---------- Material provided ----------
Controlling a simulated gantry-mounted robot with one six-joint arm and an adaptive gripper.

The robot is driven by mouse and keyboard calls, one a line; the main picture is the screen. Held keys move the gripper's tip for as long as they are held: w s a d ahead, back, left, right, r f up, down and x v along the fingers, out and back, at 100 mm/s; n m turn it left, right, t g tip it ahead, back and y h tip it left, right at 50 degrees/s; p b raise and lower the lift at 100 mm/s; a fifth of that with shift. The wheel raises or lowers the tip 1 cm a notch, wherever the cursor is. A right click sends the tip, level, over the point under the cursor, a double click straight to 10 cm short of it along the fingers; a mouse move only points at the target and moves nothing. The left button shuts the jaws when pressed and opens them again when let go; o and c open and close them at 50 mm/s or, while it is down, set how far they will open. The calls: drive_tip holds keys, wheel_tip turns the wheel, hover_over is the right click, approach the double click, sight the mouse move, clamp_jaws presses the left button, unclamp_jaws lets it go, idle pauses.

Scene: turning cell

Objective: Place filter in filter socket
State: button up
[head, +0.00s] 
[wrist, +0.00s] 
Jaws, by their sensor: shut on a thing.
----------
▶ _Short task_: Copy out the whole listing exactly; please set it all down.

▶ _Output of the exercise_:
Controlling a simulated gantry-mounted robot with one six-joint arm and an adaptive gripper.

The robot is driven by mouse and keyboard calls, one a line; the main picture is the screen. Held keys move the gripper's tip for as long as they are held: w s a d ahead, back, left, right, r f up, down and x v along the fingers, out and back, at 100 mm/s; n m turn it left, right, t g tip it ahead, back and y h tip it left, right at 50 degrees/s; p b raise and lower the lift at 100 mm/s; a fifth of that with shift. The wheel raises or lowers the tip 1 cm a notch, wherever the cursor is. A right click sends the tip, level, over the point under the cursor, a double click straight to 10 cm short of it along the fingers; a mouse move only points at the target and moves nothing. The left button shuts the jaws when pressed and opens them again when let go; o and c open and close them at 50 mm/s or, while it is down, set how far they will open. The calls: drive_tip holds keys, wheel_tip turns the wheel, hover_over is the right click, approach the double click, sight the mouse move, clamp_jaws presses the left button, unclamp_jaws lets it go, idle pauses.

Scene: turning cell

Objective: Place filter in filter socket
State: button up
[head, +0.00s] 
[wrist, +0.00s] 
Jaws, by their sensor: shut on a thing.

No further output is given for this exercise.